Belgium’s foreign ministry wanted Saudi Arabia to know it had voted to elect the kingdom to the UN Commission of Women’s Rights, leaked internal emails have reportedly revealed.
via: Harriet Agerholm
The disclosure risks fuelling a further backlash against the European country, which has been accused of putting concerns about equality to one side in order to ingratiate itself with the oil-rich kingdom.
The election of a nation which bans women from driving and working without a male’s permission to a body whose role it is to promote women’s rights caused an outcry.
It emerged Belgium was one of a handful of EU member states to vote for the conservative nation in a secret ballot.
The leaked documents, seen by Belgian news site 7sur7, also appeared to undermine claims by Belgium’s Prime Minister, Charles Michel, that the ballot came unexpectedly and that the diplomat who voted was forced into a hasty decision without proper consultations with Brussels.

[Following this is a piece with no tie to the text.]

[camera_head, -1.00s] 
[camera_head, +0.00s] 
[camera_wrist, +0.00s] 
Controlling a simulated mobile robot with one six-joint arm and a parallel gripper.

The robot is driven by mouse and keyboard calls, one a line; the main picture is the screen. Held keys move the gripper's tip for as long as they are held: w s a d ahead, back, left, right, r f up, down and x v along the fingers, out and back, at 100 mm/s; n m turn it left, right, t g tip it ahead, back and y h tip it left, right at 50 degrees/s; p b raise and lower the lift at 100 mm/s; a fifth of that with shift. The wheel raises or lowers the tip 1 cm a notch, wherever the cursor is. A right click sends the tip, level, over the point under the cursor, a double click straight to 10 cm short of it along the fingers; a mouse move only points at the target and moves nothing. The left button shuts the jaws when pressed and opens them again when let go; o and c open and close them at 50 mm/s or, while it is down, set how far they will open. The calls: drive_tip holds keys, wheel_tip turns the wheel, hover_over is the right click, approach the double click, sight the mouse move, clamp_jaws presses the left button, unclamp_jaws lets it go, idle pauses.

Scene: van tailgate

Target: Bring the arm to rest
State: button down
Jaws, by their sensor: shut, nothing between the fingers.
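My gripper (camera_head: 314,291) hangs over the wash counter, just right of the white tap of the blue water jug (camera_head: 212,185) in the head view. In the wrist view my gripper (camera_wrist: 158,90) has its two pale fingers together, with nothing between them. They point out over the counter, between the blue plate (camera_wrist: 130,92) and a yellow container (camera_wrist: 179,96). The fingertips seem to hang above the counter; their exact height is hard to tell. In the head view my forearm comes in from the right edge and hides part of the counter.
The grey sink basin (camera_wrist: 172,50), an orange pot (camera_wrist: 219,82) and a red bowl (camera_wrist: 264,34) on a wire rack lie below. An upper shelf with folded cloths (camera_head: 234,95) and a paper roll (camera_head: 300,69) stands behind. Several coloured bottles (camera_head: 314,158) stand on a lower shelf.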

Mr Michel last week claimed that electing the nation to the commission was a mistake, citing the country’s poor record on gender equality.

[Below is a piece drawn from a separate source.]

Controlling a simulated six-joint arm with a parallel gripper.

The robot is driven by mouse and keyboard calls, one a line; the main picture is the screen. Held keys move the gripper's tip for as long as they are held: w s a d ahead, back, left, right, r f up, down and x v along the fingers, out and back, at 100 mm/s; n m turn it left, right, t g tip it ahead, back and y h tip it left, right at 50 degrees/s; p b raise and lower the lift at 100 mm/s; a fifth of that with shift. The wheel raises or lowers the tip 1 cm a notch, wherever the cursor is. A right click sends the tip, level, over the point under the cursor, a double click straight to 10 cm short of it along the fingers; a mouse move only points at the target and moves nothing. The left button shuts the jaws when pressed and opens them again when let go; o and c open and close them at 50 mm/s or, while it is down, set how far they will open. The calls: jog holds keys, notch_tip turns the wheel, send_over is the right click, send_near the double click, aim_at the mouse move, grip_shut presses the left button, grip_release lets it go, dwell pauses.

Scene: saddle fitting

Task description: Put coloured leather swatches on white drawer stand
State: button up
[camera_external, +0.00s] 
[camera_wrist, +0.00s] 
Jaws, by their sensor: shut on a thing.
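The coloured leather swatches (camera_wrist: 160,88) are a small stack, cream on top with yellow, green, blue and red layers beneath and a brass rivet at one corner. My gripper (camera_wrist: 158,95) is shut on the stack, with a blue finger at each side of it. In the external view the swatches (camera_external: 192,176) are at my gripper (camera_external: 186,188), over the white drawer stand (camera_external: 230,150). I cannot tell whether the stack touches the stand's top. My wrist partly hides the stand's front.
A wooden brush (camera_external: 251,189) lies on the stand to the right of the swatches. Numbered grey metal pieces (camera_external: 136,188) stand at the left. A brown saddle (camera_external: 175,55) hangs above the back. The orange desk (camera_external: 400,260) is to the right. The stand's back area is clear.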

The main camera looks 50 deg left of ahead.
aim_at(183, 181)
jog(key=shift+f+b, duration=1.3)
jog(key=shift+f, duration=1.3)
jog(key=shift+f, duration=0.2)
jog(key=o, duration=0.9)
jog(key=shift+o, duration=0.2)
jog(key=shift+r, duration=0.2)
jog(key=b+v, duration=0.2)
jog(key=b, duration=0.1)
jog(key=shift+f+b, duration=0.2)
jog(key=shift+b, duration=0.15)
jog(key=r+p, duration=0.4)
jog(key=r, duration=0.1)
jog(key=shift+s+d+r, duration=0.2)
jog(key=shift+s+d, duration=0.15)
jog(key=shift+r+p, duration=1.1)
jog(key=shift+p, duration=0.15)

“If we could do it again and if we would have the chance to discuss it at government level, I of course would have argued that we not approve this,” Mr Michel said.
But the Ministry of Foreign Affairs was informed of the vote at least nine hours before the ballot, according to the leaked documents reported by the news site.

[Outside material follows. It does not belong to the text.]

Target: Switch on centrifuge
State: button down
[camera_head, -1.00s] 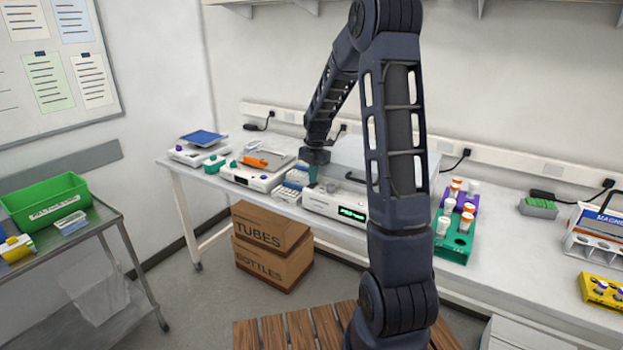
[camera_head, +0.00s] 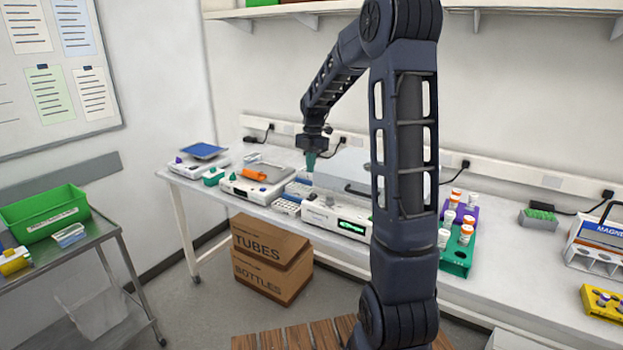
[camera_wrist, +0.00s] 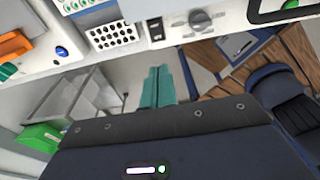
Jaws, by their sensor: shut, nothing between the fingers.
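The centrifuge (camera_head: 323,215) is a white bench unit with a grey lid, a black handle and a front display (camera_head: 352,227) lit green. It stands mid-bench, partly behind my arm. In the wrist view its white front (camera_wrist: 180,27) shows at the top, with a grey round knob (camera_wrist: 200,20) on it. My gripper (camera_head: 310,167) has teal fingers, closed together and empty, above the centrifuge's left front. They also show in the wrist view (camera_wrist: 157,72), apart from the knob. I cannot tell the knob's exact setting.
A white tube rack (camera_head: 287,207) and a balance-like unit with an orange item (camera_head: 254,174) stand left of the centrifuge. A green rack (camera_head: 457,256) with capped bottles stands to its right. Boxes (camera_head: 270,262) are on the floor below.

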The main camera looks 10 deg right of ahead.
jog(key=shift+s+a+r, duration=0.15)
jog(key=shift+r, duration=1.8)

The cabinet sent instructions to the delegation in New York instructing them on how to vote and requesting they inform the various candidates, including Saudi Arabia, of their support, according to the documents.
Deputy leader of the country’s Green party, Benoît Hellings, claimed Belgium‘s vote was a tactical move and said the foreign ministry was directly responsible.
“The cabinet of (foreign minister) Didier Reynders gave the green light to a shameless vote, scorning women’s rights, with the aim of getting in the good books of a notoriously no-go country in order to facilitate the election of Belgium to the UN Security Council,” he said in a statement.
“Who is responsible for this decision? The minister of foreign affairs himself.”
Mr Reynders has maintained he was not personally aware of the vote before it happened.
Saudi Arabia was ranked third worst for gender equality in a list of 144 countries compiled for the World Economic Forum’s 2016 Global Gender Gap report.
Yet it gained the approval of 47 of 54 countries on the UN’s economic and social council.
The British government has refused to deny that it voted in favour of Saudi Arabia’s inclusion.